━━━ Data excerpt
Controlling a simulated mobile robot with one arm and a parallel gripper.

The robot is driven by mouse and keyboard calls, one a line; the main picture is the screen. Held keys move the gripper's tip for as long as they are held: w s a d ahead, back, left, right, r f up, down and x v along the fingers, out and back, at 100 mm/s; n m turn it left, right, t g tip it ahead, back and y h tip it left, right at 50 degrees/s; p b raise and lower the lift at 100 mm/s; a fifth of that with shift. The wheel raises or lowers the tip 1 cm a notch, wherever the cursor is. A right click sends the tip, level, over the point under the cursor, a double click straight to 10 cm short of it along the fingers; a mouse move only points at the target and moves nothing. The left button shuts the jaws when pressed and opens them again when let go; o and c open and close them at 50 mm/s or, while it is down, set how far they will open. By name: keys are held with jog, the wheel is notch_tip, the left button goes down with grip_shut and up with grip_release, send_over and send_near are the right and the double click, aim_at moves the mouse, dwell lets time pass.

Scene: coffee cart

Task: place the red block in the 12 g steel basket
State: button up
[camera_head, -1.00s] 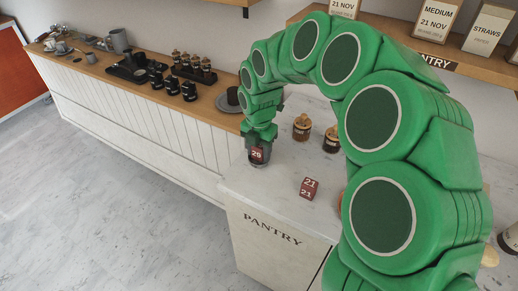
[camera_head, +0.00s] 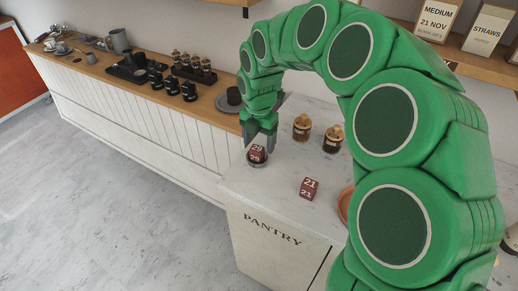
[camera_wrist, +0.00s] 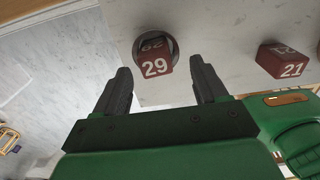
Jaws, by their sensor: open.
━━━━━━
#### [To be done]
Your output should consist solely of the lines from the line containing "State: button up" through the end of the data above, copied exactly, with images removed.

#### [Written solution]
State: button up
[camera_head, -1.00s] 
[camera_head, +0.00s] 
[camera_wrist, +0.00s] 
Jaws, by their sensor: open.

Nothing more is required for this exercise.